# START OF Dataset excerpt

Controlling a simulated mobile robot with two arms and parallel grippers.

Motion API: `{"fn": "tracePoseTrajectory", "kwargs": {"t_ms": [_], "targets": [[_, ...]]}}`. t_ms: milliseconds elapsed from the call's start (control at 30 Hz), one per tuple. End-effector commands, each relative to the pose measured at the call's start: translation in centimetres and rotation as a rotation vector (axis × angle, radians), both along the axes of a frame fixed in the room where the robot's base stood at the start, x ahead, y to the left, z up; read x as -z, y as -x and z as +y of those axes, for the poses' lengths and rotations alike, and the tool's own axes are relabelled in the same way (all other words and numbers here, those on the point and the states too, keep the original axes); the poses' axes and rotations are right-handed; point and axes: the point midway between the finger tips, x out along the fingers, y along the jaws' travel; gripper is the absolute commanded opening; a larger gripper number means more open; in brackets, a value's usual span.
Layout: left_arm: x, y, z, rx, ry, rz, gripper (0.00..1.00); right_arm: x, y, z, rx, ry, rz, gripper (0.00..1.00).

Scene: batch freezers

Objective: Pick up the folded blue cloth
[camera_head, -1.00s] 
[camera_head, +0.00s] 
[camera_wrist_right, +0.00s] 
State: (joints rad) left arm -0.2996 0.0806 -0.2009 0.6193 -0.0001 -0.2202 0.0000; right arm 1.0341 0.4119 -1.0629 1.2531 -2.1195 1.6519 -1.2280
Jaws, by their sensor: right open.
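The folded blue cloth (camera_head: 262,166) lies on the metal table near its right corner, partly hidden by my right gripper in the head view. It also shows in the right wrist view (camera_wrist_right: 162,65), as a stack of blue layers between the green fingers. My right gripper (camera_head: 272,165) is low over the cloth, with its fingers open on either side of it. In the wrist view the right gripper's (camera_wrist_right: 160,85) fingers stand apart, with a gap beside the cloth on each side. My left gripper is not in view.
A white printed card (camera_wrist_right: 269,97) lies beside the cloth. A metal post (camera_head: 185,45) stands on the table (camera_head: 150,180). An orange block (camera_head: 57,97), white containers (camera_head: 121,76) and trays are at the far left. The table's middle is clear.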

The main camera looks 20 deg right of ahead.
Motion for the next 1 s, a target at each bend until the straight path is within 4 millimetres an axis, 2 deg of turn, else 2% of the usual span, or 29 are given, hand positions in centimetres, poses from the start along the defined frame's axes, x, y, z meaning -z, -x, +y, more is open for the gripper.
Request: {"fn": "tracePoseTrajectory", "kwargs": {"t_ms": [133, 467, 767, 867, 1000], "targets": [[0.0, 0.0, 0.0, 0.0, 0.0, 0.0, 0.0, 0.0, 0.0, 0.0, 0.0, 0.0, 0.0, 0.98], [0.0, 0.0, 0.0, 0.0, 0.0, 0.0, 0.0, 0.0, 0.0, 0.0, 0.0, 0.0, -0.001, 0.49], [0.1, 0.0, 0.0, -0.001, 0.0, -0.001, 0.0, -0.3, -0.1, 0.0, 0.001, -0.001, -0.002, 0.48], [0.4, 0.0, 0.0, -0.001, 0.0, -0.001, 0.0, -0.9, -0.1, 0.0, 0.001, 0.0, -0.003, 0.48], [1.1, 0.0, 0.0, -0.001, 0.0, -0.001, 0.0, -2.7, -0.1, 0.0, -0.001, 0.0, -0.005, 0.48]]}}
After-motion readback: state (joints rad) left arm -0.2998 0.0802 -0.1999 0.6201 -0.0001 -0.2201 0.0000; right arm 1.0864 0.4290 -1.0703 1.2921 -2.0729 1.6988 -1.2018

# END OF Dataset excerpt

What to work on | Exactly the lines from the line that has "[camera_head, +0.00s]" through the line that has "The main camera looks 20 deg right of ahead." are to be repeated, both included, with nothing added.

The solution |
[camera_head, +0.00s] 
[camera_wrist_right, +0.00s] 
State: (joints rad) left arm -0.2996 0.0806 -0.2009 0.6193 -0.0001 -0.2202 0.0000; right arm 1.0341 0.4119 -1.0629 1.2531 -2.1195 1.6519 -1.2280
Jaws, by their sensor: right open.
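The folded blue cloth (camera_head: 262,166) lies on the metal table near its right corner, partly hidden by my right gripper in the head view. It also shows in the right wrist view (camera_wrist_right: 162,65), as a stack of blue layers between the green fingers. My right gripper (camera_head: 272,165) is low over the cloth, with its fingers open on either side of it. In the wrist view the right gripper's (camera_wrist_right: 160,85) fingers stand apart, with a gap beside the cloth on each side. My left gripper is not in view.
A white printed card (camera_wrist_right: 269,97) lies beside the cloth. A metal post (camera_head: 185,45) stands on the table (camera_head: 150,180). An orange block (camera_head: 57,97), white containers (camera_head: 121,76) and trays are at the far left. The table's middle is clear.

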The main camera looks 20 deg right of ahead.

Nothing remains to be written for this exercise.